→ Given request
In the entries below, find the lines that contain the word "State" and copy them.

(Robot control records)
################

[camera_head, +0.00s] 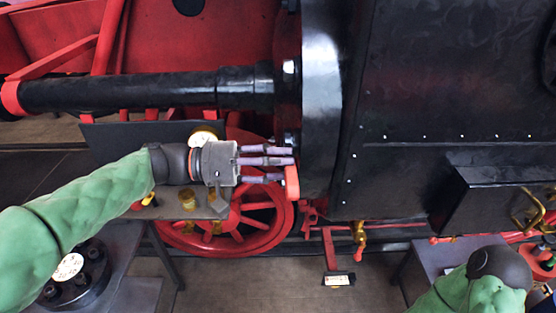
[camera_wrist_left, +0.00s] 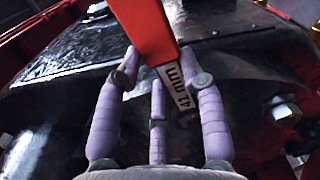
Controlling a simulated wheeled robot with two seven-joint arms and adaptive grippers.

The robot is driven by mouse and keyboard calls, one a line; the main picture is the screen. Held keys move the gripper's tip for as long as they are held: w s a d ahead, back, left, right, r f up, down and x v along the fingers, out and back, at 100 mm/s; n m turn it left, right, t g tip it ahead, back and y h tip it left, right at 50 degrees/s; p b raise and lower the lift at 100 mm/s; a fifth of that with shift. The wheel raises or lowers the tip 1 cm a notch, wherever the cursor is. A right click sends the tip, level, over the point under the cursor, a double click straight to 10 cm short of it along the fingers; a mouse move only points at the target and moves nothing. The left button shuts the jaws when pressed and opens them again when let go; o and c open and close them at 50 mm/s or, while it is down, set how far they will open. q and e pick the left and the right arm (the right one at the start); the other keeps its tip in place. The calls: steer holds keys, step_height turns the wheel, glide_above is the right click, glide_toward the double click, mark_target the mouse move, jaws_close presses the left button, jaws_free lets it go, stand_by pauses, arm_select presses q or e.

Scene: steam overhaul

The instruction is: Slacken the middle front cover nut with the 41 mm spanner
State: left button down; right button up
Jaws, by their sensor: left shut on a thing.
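My left gripper (camera_head: 284,164) reaches from the left to the front edge of the black cylinder (camera_head: 322,110). Its purple fingers are closed on the 41 mm spanner (camera_head: 292,183), whose red part shows just below the fingertips. In the left wrist view the spanner (camera_wrist_left: 145,30) slants between the fingers (camera_wrist_left: 160,72), red above with a pale "41 mm" label toward the cover. Cover nuts show in the left wrist view, one at right (camera_wrist_left: 283,110). The middle nut cannot be made out behind fingers and spanner. Whether the spanner is seated on a nut cannot be told.
A black rod (camera_head: 150,92) runs across above my left arm. A red wheel (camera_head: 245,235) stands below the gripper. A bench (camera_head: 130,295) with a black flanged part stands lower left. A brass cock (camera_head: 360,233) hangs under the cylinder. My right arm is lower right, its gripper unseen.

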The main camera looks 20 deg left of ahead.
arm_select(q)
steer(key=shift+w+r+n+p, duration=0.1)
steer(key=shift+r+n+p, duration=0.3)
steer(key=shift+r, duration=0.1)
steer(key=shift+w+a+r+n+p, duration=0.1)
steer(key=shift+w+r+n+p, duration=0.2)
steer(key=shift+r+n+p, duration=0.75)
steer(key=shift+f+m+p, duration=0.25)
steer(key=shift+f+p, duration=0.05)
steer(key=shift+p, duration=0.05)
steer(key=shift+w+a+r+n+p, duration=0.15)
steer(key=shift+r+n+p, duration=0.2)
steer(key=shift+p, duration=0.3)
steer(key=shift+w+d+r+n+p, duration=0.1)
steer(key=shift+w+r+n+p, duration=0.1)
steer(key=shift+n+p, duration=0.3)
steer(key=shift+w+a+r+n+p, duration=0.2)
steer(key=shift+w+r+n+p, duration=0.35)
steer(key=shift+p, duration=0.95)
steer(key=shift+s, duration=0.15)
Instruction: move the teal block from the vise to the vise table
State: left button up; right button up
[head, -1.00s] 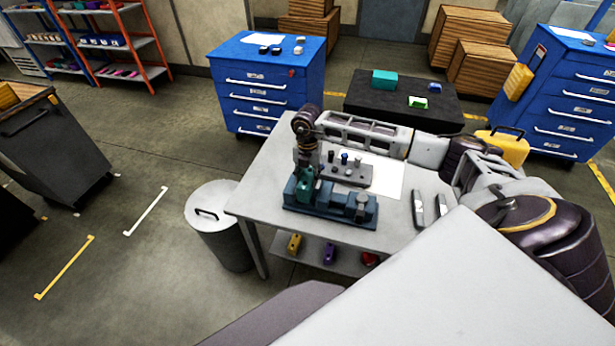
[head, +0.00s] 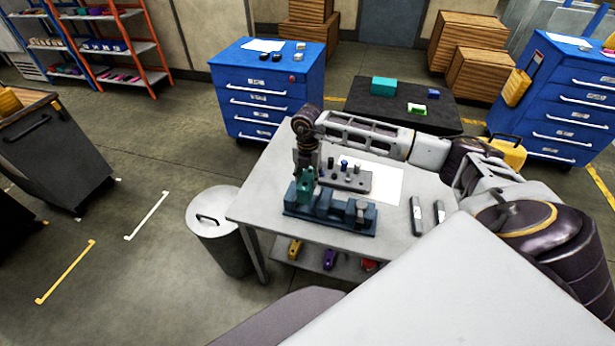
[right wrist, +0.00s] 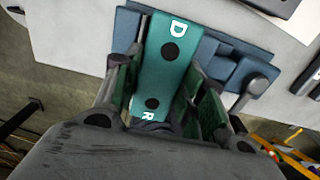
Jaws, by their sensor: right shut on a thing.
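The teal block (right wrist: 168,65) shows large in the right wrist view, with white letters and dark round spots on its face. My right gripper (right wrist: 160,110) is shut on it, one finger on each side. In the head view the right gripper (head: 306,171) points down over the left end of the blue-grey vise (head: 330,210), and the block (head: 305,191) is partly hidden under it. I cannot tell whether the block touches the vise jaws. The vise stands on the light grey vise table (head: 258,190). My left gripper is not in view.
A grey block with several pegs (head: 345,176) stands behind the vise, beside a white sheet (head: 385,182). Two dark grey bars (head: 428,216) lie at the table's right. The table's left corner is bare.

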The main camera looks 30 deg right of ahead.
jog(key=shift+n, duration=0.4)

################

→ Result
State: left button down; right button up
State: left button up; right button up

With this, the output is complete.